Exercise requirements: Copy the data exactly from the line that contains "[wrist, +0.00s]" through the line that contains "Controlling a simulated", keeping both end lines and leaving out everything else.

Dataset content:
- - - - -
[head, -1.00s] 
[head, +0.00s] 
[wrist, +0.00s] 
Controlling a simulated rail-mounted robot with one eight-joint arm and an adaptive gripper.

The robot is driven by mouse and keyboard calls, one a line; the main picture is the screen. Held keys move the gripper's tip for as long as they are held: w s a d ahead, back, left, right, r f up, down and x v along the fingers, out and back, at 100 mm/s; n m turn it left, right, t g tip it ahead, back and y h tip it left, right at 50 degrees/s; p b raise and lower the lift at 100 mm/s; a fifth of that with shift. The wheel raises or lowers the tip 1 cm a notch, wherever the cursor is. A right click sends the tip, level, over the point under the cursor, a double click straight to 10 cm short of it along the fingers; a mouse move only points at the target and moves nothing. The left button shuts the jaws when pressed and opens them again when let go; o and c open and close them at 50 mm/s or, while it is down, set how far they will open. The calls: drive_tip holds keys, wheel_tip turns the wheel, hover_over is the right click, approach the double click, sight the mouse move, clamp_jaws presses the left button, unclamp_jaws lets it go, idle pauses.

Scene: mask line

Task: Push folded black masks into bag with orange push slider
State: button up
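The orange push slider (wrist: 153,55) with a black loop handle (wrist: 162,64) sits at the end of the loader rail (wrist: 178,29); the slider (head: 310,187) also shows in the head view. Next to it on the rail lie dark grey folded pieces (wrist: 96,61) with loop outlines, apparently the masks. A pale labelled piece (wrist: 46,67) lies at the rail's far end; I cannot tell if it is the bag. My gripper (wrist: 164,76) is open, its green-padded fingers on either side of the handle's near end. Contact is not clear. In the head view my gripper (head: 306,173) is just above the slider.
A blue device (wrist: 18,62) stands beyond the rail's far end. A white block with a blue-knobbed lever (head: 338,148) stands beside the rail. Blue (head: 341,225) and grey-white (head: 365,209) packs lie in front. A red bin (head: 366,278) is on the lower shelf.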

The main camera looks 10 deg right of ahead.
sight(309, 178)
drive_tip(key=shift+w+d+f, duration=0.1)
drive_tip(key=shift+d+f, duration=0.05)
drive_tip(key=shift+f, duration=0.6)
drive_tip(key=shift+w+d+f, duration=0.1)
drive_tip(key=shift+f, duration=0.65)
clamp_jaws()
- - - - -
Correct answer:
[wrist, +0.00s] 
Controlling a simulated rail-mounted robot with one eight-joint arm and an adaptive gripper.

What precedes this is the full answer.